Но вместо нелёгкого тактического исправления оперативной ошибки были совершены и другие ошибки. Правда, после поражения всегда можно доказать, что все тактические диспозиции и перемещения были грубо ошибочными, и точно так же в случае победы их можно расценить как блистательные.

Источники также сообщают о предательстве. Это обычное объяснение неожиданных поражений, но в данном случае оно вполне вероятно, поскольку Романа окружали политические враги при его дворе, прежде всего Дуки, его родственники по прежнему браку его жены, Евдокии Макремволитиссы. В высшей степени неосторожно (хотя, возможно, избежать этого было нельзя) Роман положился на Андроника Дуку, сына и доверенное лицо Иоанна Дуки, зятя Романа и его явного политического противника, который командовал войсками в арьергарде.

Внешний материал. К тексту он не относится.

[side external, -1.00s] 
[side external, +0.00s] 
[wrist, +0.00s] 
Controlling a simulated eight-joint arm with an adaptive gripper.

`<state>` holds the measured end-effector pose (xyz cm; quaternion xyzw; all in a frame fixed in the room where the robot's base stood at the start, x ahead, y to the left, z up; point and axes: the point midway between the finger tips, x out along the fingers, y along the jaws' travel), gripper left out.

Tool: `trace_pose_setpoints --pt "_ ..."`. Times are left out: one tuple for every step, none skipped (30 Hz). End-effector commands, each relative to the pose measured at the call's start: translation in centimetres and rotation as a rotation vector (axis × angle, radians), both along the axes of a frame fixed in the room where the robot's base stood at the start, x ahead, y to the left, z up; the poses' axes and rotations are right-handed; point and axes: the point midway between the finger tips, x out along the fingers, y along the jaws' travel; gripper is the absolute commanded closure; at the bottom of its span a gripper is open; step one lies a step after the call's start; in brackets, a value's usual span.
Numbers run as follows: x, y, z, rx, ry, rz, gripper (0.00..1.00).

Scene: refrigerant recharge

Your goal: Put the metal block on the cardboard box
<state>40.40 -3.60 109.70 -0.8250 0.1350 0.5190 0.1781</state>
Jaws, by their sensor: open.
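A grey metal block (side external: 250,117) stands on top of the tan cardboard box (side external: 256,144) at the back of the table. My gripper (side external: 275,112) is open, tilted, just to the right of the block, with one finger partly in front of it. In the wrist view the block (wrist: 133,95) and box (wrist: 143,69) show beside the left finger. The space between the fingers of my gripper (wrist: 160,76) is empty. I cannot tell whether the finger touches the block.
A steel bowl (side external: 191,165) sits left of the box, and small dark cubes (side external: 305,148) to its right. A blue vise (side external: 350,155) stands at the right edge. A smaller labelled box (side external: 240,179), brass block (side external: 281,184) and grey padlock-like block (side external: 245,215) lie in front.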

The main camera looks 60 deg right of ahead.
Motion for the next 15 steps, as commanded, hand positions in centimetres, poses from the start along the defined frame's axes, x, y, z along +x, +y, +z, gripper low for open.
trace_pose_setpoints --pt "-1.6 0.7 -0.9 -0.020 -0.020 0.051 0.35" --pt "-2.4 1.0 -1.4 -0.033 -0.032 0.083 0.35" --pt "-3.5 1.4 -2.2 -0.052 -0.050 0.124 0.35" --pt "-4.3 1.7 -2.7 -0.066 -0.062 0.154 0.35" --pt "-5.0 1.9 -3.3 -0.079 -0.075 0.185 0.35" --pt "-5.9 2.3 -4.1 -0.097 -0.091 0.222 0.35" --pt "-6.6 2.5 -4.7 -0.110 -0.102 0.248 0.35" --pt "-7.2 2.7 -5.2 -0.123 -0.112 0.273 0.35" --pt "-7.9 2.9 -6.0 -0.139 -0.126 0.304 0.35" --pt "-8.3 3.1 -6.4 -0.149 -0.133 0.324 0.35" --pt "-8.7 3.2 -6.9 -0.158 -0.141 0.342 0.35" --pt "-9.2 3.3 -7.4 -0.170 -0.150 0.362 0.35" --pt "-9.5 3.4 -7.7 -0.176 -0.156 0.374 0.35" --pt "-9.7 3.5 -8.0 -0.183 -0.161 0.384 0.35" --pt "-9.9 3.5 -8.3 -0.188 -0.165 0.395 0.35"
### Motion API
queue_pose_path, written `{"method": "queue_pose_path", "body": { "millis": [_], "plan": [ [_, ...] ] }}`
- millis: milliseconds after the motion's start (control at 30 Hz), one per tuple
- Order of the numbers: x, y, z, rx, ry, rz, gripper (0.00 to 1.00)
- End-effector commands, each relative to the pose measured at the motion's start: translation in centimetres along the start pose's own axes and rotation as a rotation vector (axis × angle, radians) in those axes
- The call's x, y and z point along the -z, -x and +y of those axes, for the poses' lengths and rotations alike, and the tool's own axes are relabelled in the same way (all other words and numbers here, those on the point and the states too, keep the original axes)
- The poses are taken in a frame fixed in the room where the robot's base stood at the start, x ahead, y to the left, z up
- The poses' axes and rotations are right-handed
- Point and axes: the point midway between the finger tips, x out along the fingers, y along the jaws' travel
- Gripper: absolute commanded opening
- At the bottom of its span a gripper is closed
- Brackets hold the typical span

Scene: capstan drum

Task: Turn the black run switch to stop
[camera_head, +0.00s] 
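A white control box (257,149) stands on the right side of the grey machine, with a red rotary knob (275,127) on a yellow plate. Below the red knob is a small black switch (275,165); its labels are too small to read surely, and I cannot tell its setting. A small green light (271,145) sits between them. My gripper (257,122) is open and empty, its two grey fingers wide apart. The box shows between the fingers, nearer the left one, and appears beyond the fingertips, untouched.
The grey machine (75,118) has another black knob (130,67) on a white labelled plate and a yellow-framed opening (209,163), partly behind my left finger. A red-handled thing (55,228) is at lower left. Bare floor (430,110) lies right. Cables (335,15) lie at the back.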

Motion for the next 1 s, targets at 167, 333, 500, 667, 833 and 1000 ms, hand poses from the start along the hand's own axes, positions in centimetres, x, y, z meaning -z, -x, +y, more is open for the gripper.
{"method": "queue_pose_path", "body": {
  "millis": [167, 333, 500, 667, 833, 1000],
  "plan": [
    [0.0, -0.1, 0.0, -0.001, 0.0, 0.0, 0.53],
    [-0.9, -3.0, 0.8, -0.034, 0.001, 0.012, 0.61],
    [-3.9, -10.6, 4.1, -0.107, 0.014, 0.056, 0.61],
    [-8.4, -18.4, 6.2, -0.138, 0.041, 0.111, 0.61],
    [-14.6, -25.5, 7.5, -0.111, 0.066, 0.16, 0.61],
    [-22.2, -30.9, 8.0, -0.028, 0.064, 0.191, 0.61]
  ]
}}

Ключевое превосходство обдуманных способов ведения войны такими умудрёнными опытом войсками, как византийское, над обычной тактикой атаки-отступления, свойственной толпам варваров, заключается в том, что особые силы должны держаться отдельно, чтобы обеспечивать взаимодействие, если битва протекает благоприятно, или выступать в качестве страховки, если дело обстоит иначе.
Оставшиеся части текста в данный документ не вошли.